START GIVEN RECORDS

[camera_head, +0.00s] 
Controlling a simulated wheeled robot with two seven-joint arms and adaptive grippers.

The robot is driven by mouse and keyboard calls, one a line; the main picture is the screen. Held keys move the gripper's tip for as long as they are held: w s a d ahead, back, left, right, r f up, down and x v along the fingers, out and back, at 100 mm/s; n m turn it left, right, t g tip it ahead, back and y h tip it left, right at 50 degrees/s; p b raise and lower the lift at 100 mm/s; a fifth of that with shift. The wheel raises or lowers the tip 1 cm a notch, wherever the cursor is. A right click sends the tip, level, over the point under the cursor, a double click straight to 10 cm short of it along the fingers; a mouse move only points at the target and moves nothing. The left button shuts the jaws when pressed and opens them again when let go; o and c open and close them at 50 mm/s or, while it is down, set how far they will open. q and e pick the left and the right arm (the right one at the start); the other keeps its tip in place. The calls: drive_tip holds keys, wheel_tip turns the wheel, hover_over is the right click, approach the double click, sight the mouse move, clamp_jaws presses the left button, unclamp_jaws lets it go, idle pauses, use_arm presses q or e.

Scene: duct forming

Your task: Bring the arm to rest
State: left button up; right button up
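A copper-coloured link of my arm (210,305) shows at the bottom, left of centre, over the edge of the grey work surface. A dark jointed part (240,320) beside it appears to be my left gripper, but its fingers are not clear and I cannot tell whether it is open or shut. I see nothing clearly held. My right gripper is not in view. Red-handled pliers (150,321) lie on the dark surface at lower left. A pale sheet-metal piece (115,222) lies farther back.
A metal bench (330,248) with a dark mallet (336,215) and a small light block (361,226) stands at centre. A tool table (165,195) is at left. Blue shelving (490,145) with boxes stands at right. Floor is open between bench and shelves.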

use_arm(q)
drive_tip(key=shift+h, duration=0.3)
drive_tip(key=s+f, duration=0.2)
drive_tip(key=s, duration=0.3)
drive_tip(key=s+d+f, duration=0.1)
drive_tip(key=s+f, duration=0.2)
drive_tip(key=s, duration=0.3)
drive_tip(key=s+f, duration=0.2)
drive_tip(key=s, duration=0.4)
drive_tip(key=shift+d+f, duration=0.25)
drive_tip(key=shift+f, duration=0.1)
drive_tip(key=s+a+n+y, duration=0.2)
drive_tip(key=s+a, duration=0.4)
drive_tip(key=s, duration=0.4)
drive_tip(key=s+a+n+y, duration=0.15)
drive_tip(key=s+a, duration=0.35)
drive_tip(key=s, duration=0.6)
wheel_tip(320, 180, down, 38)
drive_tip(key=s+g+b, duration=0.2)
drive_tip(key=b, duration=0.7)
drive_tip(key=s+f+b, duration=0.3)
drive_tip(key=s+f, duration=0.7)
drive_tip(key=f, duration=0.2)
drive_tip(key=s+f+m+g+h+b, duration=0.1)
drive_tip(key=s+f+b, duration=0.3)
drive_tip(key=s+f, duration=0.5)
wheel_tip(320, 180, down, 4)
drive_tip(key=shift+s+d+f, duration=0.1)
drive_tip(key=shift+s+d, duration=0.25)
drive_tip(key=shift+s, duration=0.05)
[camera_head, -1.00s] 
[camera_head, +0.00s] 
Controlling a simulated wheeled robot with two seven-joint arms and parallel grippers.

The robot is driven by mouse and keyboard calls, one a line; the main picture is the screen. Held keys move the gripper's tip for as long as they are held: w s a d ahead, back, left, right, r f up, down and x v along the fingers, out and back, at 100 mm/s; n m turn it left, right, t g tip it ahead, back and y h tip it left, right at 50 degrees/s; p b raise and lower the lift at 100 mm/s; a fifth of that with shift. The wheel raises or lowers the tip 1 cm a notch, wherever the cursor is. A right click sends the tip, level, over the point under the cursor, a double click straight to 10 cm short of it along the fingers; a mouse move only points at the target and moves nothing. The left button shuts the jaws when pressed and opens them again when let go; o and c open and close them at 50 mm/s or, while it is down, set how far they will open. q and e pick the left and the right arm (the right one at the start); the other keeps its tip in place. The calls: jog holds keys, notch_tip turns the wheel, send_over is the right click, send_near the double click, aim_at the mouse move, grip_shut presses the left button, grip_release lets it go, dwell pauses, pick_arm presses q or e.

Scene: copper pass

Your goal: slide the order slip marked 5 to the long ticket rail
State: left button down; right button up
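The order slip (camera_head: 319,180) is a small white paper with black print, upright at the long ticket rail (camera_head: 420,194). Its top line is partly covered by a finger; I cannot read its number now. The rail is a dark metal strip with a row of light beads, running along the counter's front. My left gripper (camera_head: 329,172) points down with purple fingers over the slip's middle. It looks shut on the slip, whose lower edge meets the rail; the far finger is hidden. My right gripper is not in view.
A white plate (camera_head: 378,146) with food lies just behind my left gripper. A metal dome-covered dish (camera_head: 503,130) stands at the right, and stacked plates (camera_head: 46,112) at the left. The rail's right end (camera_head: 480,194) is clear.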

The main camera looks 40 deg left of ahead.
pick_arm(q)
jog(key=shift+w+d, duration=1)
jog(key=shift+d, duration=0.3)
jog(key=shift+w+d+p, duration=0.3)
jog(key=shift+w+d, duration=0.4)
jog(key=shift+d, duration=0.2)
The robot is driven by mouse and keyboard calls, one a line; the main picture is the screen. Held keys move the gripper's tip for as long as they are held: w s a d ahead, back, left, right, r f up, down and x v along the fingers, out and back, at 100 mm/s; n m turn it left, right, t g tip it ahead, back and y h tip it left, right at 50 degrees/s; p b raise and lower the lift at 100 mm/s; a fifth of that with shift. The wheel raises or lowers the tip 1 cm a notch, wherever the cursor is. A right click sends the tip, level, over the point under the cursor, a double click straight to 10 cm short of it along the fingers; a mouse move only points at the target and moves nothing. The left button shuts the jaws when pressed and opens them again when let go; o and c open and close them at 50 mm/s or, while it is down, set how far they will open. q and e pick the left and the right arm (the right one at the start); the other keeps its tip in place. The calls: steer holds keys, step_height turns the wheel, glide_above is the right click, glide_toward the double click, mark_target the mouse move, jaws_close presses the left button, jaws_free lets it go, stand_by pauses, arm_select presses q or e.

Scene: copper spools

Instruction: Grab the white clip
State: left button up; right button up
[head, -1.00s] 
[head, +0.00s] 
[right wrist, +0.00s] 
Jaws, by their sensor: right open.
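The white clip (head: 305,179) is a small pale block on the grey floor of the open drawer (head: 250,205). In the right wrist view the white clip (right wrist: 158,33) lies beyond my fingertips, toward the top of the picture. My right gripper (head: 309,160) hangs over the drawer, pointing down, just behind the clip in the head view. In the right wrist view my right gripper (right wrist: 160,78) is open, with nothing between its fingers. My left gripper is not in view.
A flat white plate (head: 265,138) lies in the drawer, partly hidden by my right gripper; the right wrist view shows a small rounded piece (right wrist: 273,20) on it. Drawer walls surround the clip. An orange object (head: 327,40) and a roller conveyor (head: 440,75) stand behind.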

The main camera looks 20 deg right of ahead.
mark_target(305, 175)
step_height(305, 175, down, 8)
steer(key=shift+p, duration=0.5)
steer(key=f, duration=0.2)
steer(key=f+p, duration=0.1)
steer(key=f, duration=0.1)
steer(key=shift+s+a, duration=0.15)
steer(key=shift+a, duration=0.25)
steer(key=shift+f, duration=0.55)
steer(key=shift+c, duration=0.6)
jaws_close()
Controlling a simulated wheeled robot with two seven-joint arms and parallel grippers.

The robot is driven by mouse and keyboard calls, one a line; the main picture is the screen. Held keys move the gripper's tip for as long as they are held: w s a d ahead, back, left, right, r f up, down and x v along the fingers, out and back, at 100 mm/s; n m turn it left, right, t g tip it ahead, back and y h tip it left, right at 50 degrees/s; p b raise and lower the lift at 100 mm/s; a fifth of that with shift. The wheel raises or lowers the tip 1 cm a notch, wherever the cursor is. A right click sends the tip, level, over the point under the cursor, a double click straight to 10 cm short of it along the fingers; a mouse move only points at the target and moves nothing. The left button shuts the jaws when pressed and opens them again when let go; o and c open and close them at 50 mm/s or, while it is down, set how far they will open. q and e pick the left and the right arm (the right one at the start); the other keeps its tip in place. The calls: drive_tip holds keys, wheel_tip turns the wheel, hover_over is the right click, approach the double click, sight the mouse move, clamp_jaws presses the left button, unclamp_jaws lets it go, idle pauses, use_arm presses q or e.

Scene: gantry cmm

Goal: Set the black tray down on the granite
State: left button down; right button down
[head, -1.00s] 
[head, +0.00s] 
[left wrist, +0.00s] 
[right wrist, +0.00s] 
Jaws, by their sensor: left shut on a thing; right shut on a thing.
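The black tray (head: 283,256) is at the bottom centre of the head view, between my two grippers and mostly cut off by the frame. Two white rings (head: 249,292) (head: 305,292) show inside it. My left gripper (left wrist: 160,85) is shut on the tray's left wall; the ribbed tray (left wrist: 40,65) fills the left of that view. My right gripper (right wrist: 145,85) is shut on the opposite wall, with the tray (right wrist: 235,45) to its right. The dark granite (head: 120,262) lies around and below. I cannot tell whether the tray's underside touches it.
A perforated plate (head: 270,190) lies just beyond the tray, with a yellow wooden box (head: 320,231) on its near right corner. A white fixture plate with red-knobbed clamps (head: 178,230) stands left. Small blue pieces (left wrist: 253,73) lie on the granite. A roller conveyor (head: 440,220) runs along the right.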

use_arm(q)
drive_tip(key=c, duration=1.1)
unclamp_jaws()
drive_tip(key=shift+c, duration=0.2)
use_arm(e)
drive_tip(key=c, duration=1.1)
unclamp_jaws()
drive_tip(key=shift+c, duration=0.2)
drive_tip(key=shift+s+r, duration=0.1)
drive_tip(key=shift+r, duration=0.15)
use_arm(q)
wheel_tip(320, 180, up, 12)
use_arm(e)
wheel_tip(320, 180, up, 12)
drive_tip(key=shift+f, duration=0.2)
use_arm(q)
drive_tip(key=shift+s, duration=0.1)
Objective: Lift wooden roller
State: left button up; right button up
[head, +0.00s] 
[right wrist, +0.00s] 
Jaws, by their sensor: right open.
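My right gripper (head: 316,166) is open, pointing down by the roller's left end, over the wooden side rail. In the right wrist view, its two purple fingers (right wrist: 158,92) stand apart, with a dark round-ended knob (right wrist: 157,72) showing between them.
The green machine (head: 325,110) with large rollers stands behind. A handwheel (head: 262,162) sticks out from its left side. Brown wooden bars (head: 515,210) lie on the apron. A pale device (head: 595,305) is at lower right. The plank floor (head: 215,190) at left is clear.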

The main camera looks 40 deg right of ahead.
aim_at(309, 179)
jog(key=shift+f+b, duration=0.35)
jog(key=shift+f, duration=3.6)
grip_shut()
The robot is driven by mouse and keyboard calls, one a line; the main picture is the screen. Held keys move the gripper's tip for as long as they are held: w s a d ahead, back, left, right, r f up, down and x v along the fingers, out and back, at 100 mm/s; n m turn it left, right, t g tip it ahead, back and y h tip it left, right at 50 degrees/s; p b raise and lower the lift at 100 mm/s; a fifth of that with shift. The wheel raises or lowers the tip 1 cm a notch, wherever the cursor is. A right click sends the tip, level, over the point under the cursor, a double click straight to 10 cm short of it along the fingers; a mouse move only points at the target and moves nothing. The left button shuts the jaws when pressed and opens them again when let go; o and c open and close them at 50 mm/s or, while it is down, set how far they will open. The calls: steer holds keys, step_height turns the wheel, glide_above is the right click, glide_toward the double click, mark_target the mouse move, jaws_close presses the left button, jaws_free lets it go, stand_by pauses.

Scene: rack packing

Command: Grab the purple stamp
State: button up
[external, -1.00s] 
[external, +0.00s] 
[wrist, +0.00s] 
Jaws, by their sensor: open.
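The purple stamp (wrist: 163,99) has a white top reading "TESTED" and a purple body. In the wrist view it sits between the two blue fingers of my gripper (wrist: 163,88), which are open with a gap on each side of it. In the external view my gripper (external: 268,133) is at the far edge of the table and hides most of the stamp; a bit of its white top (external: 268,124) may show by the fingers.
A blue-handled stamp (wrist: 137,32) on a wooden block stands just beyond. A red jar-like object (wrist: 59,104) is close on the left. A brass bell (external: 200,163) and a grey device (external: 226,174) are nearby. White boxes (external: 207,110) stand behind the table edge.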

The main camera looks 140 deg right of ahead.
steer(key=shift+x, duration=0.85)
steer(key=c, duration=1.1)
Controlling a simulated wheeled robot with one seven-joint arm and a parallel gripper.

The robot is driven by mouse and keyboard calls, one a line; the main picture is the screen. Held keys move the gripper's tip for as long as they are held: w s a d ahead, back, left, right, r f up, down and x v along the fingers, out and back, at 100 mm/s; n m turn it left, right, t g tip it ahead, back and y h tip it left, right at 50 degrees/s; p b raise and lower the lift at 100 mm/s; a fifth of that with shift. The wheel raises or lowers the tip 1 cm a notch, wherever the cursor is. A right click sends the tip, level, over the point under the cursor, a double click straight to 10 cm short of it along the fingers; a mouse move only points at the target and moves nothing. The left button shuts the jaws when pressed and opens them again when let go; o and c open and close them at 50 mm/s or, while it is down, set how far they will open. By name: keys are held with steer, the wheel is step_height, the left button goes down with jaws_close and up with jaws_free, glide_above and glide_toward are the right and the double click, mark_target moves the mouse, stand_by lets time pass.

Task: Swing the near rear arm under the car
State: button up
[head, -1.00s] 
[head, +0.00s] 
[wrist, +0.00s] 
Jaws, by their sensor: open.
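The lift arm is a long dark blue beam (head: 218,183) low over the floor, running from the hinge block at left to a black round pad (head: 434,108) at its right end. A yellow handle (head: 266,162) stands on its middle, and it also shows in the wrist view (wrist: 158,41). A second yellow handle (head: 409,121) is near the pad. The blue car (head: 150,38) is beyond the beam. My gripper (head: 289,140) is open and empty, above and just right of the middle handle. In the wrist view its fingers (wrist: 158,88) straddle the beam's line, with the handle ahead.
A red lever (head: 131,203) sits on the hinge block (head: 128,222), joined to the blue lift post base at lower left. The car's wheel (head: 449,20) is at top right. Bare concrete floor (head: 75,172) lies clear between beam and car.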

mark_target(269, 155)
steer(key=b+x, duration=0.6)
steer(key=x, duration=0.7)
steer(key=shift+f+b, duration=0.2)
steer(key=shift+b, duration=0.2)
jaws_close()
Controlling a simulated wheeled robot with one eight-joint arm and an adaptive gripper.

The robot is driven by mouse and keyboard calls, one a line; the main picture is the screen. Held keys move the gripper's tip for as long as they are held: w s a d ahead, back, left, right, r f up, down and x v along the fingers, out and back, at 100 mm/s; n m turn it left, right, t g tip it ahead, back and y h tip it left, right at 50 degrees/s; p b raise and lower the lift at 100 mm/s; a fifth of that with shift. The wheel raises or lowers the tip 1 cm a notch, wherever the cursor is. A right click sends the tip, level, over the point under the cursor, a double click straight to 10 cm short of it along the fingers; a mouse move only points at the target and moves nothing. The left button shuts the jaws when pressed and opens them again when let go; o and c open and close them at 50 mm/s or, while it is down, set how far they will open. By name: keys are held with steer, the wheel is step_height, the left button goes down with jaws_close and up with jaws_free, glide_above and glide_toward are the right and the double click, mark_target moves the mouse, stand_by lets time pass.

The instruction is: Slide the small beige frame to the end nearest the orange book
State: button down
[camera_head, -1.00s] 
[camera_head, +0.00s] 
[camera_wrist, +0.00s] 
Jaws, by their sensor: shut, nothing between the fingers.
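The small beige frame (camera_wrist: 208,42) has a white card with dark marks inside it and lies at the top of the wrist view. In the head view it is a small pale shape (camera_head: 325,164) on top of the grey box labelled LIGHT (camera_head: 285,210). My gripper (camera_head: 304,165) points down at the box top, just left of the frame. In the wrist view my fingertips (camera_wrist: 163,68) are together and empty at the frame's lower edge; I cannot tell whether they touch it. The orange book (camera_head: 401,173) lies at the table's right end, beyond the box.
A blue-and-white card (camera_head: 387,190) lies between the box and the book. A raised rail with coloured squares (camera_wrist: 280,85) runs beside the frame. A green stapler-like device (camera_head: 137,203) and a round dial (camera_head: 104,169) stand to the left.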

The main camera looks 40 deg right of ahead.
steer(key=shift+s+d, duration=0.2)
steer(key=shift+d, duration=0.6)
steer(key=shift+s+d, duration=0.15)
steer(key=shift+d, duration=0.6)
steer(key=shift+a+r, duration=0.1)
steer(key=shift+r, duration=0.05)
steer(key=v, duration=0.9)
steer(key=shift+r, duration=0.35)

END GIVEN RECORDS

PROMPT
Your answer consists solely of the lines from the top of the records above through the line that contains "and adaptive grippers.", each echoed exactly.

SOLVED PROBLEM
[camera_head, +0.00s] 
Controlling a simulated wheeled robot with two seven-joint arms and adaptive grippers.

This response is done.